Foreign nationals in a nonimmigrant status and start-ups

Anyone who has hung around the tech community in Boston, knows that foreign nationals play a huge role in this ecosystem.   So it is worth focusing on some of the issues that are particular to foreign nationals.  Pritvi Tanwar of our firm has the following to say on this topic:

The New England Area and Boston in particular, through its universities and companies, attracts outstanding talent from around the world. It is no surprise then that many international students and other nonimmigrants go on to found or be founding members of companies in and around the Route 128 area. Starting a company as a foreign national in nonimmigrant status (a “Foreign National”) presents certain challenges and below are a few issues to be aware of:

1) Entity Choice – Many start-ups with two or more founders usually choose to incorporate as S-Corporations to benefit from the pass-through tax status of a partnership while still getting the limited liability protection afforded to corporations. However, all the shareholders of an S-Corporation must be citizens or permanent residents of the United States. This precludes the S-Corporation choice for start-ups where any of the founding members are Foreign Nationals. Also precluded are companies that plan to bring on Foreign Nationals in the early stages that they plan to pay with equity in the form of stock options. The logical choice for start-ups facing these challenges is a C-Corporation. Though this entity choice presents a double taxation issue, most technology start-ups are not profitable in the initial stages and any tax liability at the initial stages is usually minimal or non-existent. In addition, most VCs and investors will require any S-Corporation they fund to convert to a C-Corporation due to tax reasons (a topic for a different day). Hence, if you believe that your company fits the VC model of investment and you plan on approaching VCs for funding down the line you might be better off choosing the C-Corporation entity structure today.

2) Payment Schedules & Vesting – Another issue that often comes up for start-up founders and employees who are Foreign Nationals is the issue of employment. The U.S. Citizenship and Immigration Services’ (the “USCIS”) position is that “working” (i.e. providing services for compensation) without the requisite authorization violates the terms of the individual’s nonimmigrant visa and is potentially grounds for termination of the visa. Although the granting of founder’s stock at the inception of a company may not amount to “compensation”, the problem arises upon the vesting of any stock contingent on the founder or employee continuing to provide certain services to the company. The USCIS may interpret this as a situation where the individual is “working” and violating the terms of his or her nonimmigrant visa. Granted, this is gray area and this author does not know of any case where the USCIS has enforced a violation where the vesting of stock has been subject to an employee’s continued contribution to a start-up company, but it is a risk to be aware of and mitigate in the event that the USCIS changes its enforcement policy. Potential precautionary measures are entirely dependent on the individual factors of your start-up, the amount of risk you are willing to take and the enforcement policies of the USCIS – excellent reasons for you to have a three-way conversation with your start-up lawyer and an experienced immigration law attorney.
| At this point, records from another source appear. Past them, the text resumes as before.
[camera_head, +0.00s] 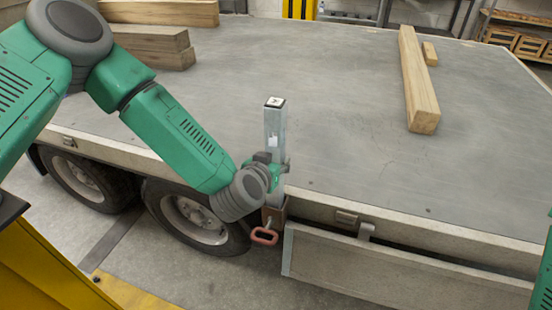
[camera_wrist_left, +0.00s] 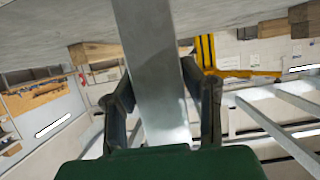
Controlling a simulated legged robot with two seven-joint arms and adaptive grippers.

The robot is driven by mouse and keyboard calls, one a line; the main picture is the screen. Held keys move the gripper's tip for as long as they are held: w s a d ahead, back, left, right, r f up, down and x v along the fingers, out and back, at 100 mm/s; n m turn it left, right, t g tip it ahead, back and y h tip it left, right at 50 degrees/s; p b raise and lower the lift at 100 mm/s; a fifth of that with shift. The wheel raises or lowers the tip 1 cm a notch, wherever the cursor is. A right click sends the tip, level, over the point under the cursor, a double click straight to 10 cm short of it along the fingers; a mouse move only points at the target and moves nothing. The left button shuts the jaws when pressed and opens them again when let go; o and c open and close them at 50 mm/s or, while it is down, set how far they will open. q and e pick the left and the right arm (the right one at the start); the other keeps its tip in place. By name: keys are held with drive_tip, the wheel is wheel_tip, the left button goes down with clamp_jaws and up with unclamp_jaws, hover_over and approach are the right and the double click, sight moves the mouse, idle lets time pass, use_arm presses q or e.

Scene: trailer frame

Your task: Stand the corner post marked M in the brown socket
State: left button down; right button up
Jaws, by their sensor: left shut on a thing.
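A grey metal corner post (camera_head: 274,130) stands about upright at the near edge of the trailer bed. Its white top label carries a dark mark too small to read surely. My left gripper (camera_head: 278,172) is shut on the lower part of the post, and in the left wrist view the post (camera_wrist_left: 152,60) runs between its two fingers. My right gripper is not in view.
A long wooden beam (camera_head: 415,80) and a small block (camera_head: 429,53) lie on the bed, with more timber (camera_head: 150,42) at back left. The middle bed is clear.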

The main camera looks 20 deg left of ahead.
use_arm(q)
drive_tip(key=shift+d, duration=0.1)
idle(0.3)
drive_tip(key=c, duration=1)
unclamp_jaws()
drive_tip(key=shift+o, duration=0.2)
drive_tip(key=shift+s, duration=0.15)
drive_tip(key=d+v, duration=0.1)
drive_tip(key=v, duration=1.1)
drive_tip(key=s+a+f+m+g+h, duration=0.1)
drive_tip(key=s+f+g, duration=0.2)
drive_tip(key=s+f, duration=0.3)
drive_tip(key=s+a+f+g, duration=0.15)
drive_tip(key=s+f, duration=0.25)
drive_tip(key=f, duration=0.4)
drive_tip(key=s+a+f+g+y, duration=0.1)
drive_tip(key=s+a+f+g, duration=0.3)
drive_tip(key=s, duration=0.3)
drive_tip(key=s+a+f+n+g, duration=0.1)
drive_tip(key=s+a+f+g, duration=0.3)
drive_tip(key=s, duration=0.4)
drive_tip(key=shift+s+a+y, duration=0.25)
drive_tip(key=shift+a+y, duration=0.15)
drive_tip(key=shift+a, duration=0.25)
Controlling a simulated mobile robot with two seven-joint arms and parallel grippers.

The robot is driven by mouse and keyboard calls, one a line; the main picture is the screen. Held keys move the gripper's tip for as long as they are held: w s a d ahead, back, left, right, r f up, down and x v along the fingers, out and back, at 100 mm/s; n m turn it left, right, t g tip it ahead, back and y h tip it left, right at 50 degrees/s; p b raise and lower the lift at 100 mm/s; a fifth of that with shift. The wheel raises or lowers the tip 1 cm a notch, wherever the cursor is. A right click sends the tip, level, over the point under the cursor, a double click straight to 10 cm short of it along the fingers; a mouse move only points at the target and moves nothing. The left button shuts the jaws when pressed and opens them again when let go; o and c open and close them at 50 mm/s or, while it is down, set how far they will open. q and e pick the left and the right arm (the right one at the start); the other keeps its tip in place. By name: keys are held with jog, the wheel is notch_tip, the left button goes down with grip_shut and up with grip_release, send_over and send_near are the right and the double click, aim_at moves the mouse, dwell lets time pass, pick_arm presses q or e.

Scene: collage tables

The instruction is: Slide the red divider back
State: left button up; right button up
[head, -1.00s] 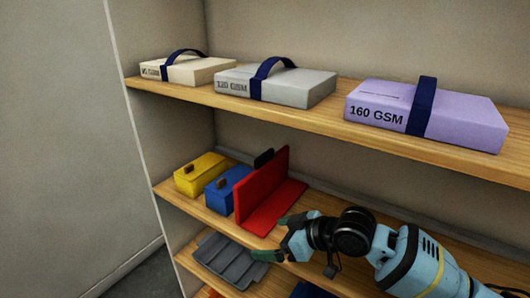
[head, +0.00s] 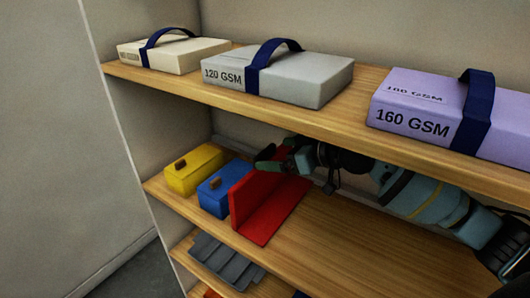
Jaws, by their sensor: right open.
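The red divider (head: 262,208) stands on the middle shelf, an upright panel with a flat foot spreading to its right. Its upper back part is partly hidden by my right gripper. My right gripper (head: 266,158) is open, with dark green fingertips at the top rear of the divider, under the upper shelf. I cannot tell whether the fingers touch the divider. The blue box (head: 222,190) sits just left of the divider. My left gripper is not in view.
A yellow box (head: 194,169) is left of the blue one. The upper shelf (head: 335,112) holds white, grey (head: 280,78) and purple (head: 440,112) packs with straps, close above my right arm. Grey trays (head: 228,262) lie below. The middle shelf is clear right of the divider.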

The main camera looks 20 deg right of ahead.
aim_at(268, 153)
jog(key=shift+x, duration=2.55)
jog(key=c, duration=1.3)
3) Enforceability of NDAs and Assignment Clauses - Your co-founder and/or founding employee might one day decide to head back to their home country for personal or business reasons. Departing with them could be your start-up idea and possibly detailed knowledge of the technology that you are implementing. You probably already have NDAs with the relevant IP assignment clauses executed by all the founders and employees – but are these enforceable in a foreign country? Not if the governing law is based in the United States. Making your NDAs applicable in foreign jurisdictions is complicated and expensive and perhaps not the best use of resources for a cash-starved start-up. One possible approach to this scenario is to postpone this process until your start-up’s business and technology grows to the point where you are undermining yourself by not addressing the risks presented in your particular case. Also, keep in mind that actual enforcement in some countries can be a logistical and financial nightmare. Once again, there is no one-size-fits-all answer and a discussion with you start-up counsel is the best starting point to understanding the risks that your start-up faces.